By Panarat Thepgumpanat and Panu Wongcha-um
BANGKOK (Reuters) – Thailand’s Prime Minister Srettha Thavisin on Tuesday said his cabinet would this week issue a raft of policies to lower the cost of living, suspend farmers’ debts, draw more tourists and boost incomes.
Srettha and his 11-party government is presenting its largely populist policy agenda to the new legislature and inherits an underperforming economy struggling from weak demand for Thai exports and lower investor confidence.
Srettha, a real estate mogul and political newcomer, has come under fire in parliament for policies the opposition say are vague and lack clear direction. He said cabinet would formalise the plans on Wednesday and introduce them as soon as possible.
“I am not sure whether it will be a surprise or not but there are lots of policies that match the challenges,” he told reporters.
Industrial sentiment hit a one-year low in August, despite the end of months of post-election deadlock, with concerns over weak exports and the slow recovery.

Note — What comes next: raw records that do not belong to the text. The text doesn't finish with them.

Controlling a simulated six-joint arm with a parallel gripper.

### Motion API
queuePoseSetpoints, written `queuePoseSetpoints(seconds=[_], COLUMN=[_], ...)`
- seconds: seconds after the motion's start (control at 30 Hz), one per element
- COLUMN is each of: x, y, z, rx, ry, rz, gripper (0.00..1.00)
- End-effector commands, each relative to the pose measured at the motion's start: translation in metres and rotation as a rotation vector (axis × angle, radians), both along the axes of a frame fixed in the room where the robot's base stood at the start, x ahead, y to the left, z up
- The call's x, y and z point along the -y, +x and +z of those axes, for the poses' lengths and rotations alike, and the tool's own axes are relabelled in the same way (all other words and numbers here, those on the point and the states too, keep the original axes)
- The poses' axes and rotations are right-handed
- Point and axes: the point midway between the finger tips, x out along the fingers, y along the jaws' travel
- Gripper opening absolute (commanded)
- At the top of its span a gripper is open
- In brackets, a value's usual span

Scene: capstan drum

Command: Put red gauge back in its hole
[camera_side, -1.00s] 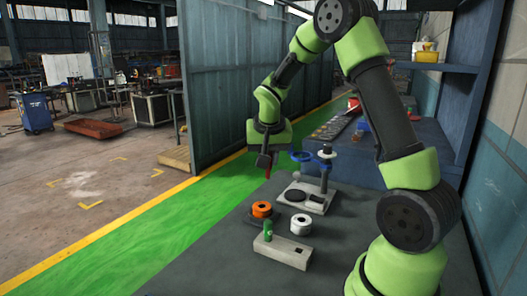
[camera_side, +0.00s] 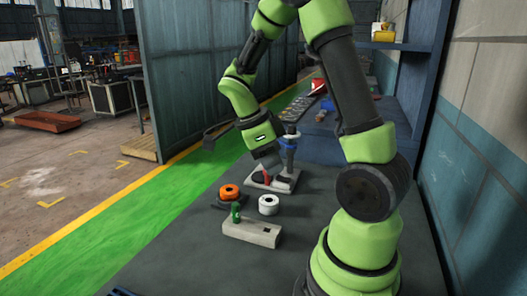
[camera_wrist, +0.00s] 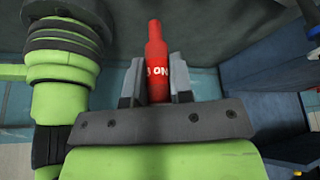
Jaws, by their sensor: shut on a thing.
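My gripper (camera_side: 267,172) is shut on the red gauge (camera_side: 267,179), which points downward in the side view, over or near the white base plate. In the wrist view the red gauge (camera_wrist: 156,38) is clamped between both fingers of my gripper (camera_wrist: 158,82), with white letters partly hidden. A pale grey block (camera_side: 256,232) stands on the bench at the front. A green gauge (camera_side: 236,212) stands upright at its left end. A small dark hole (camera_side: 267,230) shows at its right end.
A white base plate (camera_side: 285,184) carries a post with a blue ring (camera_side: 289,144). An orange spool (camera_side: 229,192) and a white spool (camera_side: 268,205) stand between plate and block. The dark bench (camera_side: 220,270) is clear in front of the block.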

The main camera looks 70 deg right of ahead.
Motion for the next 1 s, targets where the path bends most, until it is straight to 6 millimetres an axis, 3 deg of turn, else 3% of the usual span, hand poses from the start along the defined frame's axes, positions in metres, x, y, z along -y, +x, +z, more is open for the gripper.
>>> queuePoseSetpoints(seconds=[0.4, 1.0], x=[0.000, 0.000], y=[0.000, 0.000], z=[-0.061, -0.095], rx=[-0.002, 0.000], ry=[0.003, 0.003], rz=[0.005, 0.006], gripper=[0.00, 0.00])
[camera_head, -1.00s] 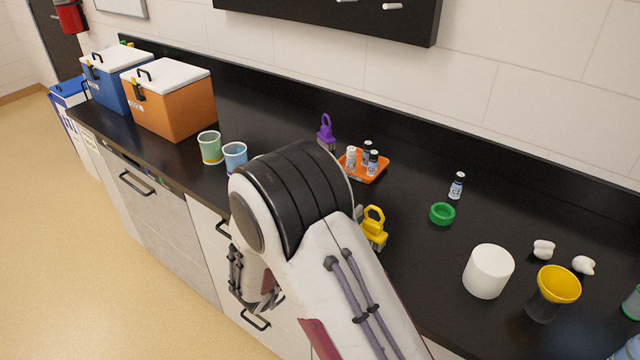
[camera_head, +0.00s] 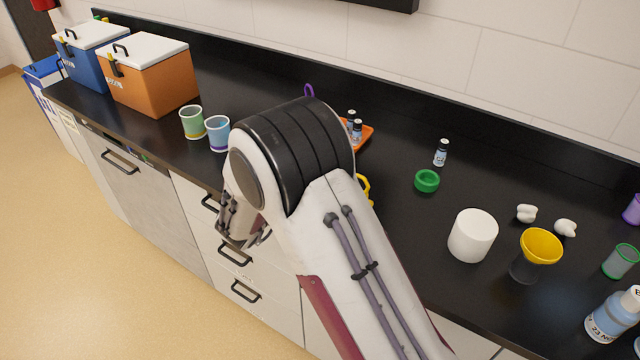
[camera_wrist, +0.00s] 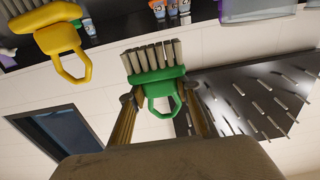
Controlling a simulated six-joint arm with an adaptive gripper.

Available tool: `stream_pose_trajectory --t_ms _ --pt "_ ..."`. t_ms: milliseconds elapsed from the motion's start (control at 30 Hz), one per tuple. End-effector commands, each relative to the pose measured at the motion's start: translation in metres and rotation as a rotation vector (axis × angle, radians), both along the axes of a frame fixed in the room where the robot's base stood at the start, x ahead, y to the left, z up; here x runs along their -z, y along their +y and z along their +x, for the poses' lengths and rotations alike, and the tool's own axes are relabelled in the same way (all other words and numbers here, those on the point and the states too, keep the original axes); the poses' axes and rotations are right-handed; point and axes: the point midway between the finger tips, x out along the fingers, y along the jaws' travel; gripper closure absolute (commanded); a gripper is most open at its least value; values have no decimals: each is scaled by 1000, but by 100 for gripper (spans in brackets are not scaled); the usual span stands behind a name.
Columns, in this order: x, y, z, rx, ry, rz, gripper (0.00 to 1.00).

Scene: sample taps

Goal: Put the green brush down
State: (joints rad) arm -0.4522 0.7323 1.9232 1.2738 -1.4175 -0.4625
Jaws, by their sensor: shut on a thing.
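The green brush (camera_wrist: 158,76) shows in the wrist view, with a looped handle and pale bristles pointing toward the picture's top. My gripper (camera_wrist: 161,92) is shut on the brush, with one finger on each side of its handle. The brush appears clear of the black counter (camera_head: 400,240). In the head view my arm hides the green brush and the fingertips.
A yellow brush (camera_wrist: 62,38) lies close by in the wrist view. A purple brush (camera_head: 309,90) and an orange tray (camera_head: 366,137) with small vials are partly hidden behind my arm.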

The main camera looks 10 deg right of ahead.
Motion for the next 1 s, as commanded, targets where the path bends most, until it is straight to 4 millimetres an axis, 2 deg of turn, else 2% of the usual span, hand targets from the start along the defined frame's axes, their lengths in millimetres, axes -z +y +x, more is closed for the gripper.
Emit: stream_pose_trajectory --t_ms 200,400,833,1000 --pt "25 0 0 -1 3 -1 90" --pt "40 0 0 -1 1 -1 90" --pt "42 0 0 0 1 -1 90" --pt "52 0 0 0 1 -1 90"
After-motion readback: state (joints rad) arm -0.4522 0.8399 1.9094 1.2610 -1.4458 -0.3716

Deputy Commerce Minister Napintorn Srisanpang told parliament exports might shrink up to 1% to 2% this year amid slowing global demand.
The government, led by the populist Pheu Thai Party, plans to kickstart the economy with handouts, subsidies and a raising of wages, causing some concern among economists and commerce groups about how it will be financed and that it could increase costs for businesses.
Srettha said he would negotiate with workers and employers to raise the daily minimum wage as soon as possible to an “appropriate level” of 400 baht ($11.25), up from an average 337 baht.
The 400 baht wage is expected early next year, Labour Minister Pipat Ratchakitprakarn told parliament.
“We must try to upskill workers to get a daily wage of 600 baht as soon as possible,” he added.
Srettha said the government plans to imminently lower electricity and fuel costs for consumers and allow visa free entry to visitors from China, a major source of tourists for Thailand. A moratorium on debt for farmers is planned for the fourth quarter, he added.
“We have short-term economic stimulus measures such as tourism to bring money into the service sector, making wages increase in line with demand for workers, and to reduce energy costs for people and logistics operators,” he told parliament.
Kriengkrai Theinnukul, chair of the Federation of Thai Industries, said an imminent wage hike “will aggravate an already bad situation for some smaller businesses”, adding hikes would be better next year when the economy recovers.